Brief: Everything from the line containing "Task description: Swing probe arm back" through the line containing "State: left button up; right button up" must be quoted exactly; everything else is left out.

"""

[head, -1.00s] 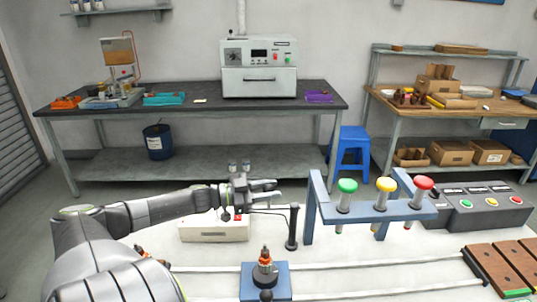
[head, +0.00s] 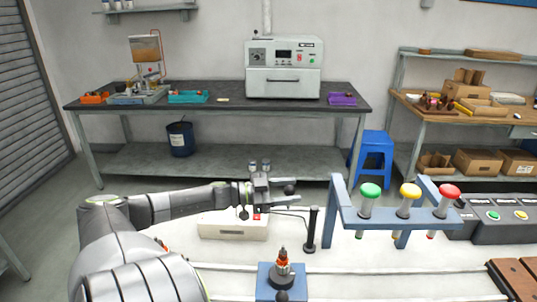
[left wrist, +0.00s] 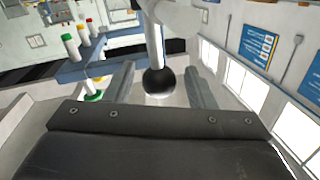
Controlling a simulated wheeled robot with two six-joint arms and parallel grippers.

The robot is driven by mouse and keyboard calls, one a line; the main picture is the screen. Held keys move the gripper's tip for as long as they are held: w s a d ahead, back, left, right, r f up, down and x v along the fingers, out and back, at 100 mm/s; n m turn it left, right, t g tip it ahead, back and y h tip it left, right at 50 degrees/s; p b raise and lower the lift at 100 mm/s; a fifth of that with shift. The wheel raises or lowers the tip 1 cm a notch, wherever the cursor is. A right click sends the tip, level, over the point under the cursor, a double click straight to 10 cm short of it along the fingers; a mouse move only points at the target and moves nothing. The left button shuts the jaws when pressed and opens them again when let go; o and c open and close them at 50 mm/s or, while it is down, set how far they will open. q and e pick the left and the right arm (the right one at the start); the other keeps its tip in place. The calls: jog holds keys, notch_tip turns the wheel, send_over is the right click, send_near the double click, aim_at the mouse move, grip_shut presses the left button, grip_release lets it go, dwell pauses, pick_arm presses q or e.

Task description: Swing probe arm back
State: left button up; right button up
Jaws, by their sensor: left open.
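A black upright post (head: 311,230) stands on the white bench, with a thin dark rod (head: 290,213) running left from its upper part; I take this as the probe arm. My left gripper (head: 289,190) is open just left of and behind the post's top. In the left wrist view the open left gripper (left wrist: 158,72) has a black ball knob (left wrist: 158,82) between its fingers, with a pale rod (left wrist: 155,40) above it. I cannot tell whether either finger touches the knob. My right gripper is not in view.
A white box (head: 234,228) is below the left gripper. A blue frame with green, yellow and red plungers (head: 397,215) stands close to the post's right. An armature (head: 283,262) sits on a blue base in front. A grey button console (head: 495,216) is at the right.

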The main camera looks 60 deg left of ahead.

"""

Reply to the exercise:
Task description: Swing probe arm back
State: left button up; right button up

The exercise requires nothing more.